A typical route to learning has been to take classes in subjects where the content is predetermined and the instructor’s goal is the transfer of information. What one does with the knowledge gained from there can vary from life changing to something that is done to check off a necessary box. There seems to be a huge elephant in the room when talking about education like this; no one should have to subject themselves to an education that doesn’t inspire something more meaningful, right? Sometimes though, we are not inspired to learn or do something that may help us in the long run and we really just need someone telling us what to do! This is a struggle I have a lot when teaching math. At the early levels, math is skills based without many authentic real world applications in a meaningful way until upper level classes like Calculus, Statistics, Linear Algebra, etc. but you have to start somewhere and most people don’t have the motivation to read through a math textbook, regardless of necessity.

The other route that education is heading is self-directed, curiosity inspired, real-world learning.
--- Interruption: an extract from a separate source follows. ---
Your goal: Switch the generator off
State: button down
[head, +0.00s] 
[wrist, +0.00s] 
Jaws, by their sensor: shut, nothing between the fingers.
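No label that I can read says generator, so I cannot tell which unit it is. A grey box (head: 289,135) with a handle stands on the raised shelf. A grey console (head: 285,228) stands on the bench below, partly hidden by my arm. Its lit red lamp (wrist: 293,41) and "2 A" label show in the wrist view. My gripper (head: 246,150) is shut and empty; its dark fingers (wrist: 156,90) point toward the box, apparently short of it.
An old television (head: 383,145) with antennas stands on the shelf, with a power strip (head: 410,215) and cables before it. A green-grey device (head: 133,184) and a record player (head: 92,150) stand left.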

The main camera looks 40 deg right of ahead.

With access to the internet, one could almost literally learn anything they wanted with thousands of sources and connect with experts near and far. This path can be more challenging as it requires curiosity, motivation, persistence, problem solving, you name it, but can ultimately be more rewarding. To grow learners like this would set our world up with a population of potentially self-sufficient individuals.

As a teacher, it is imperative that we expose our students to new ideas, concepts, and skills that they might not seek out on their own as well as give them the freedom to explore their academic interests. Innovation is certainly needed in this blended style of learning because it is a new way of approaching education. As teachers switch from being the educator to coach, there needs to be some reshaping of the traditional classroom.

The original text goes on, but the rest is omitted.